| Work to complete |
From the first line of the listing below to the line with "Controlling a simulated", print each line exactly, and nothing more. Leave out the pictures.

======== Collected data

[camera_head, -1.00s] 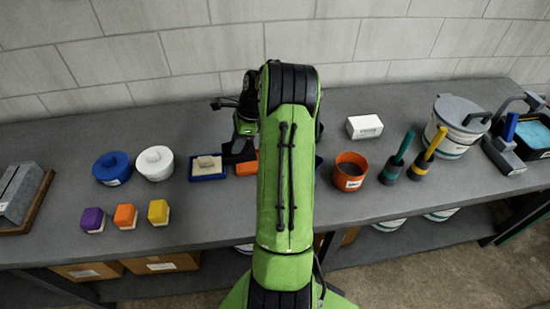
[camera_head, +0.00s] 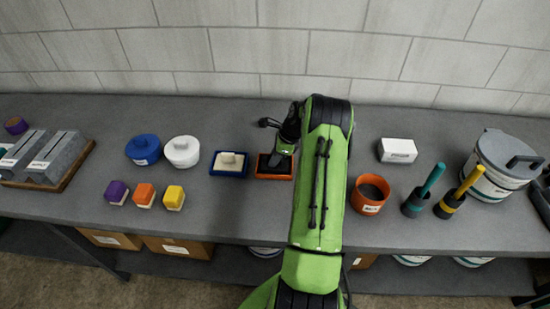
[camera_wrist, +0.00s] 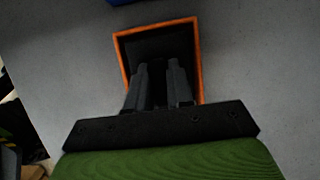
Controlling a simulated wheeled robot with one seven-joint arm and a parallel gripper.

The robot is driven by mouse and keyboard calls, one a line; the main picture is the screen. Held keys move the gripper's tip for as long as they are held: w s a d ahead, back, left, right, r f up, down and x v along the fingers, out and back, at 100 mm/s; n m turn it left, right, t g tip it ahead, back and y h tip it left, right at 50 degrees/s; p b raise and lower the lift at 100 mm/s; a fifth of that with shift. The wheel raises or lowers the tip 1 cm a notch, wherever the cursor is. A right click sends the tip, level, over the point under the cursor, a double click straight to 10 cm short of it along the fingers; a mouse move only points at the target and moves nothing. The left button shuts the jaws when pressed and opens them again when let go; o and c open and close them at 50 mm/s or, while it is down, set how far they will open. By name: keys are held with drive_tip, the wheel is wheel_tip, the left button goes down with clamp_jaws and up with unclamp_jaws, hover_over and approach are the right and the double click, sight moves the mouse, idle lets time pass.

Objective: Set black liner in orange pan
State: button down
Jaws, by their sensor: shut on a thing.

================

| Correct response |
[camera_head, -1.00s] 
[camera_head, +0.00s] 
[camera_wrist, +0.00s] 
Controlling a simulated wheeled robot with one seven-joint arm and a parallel gripper.

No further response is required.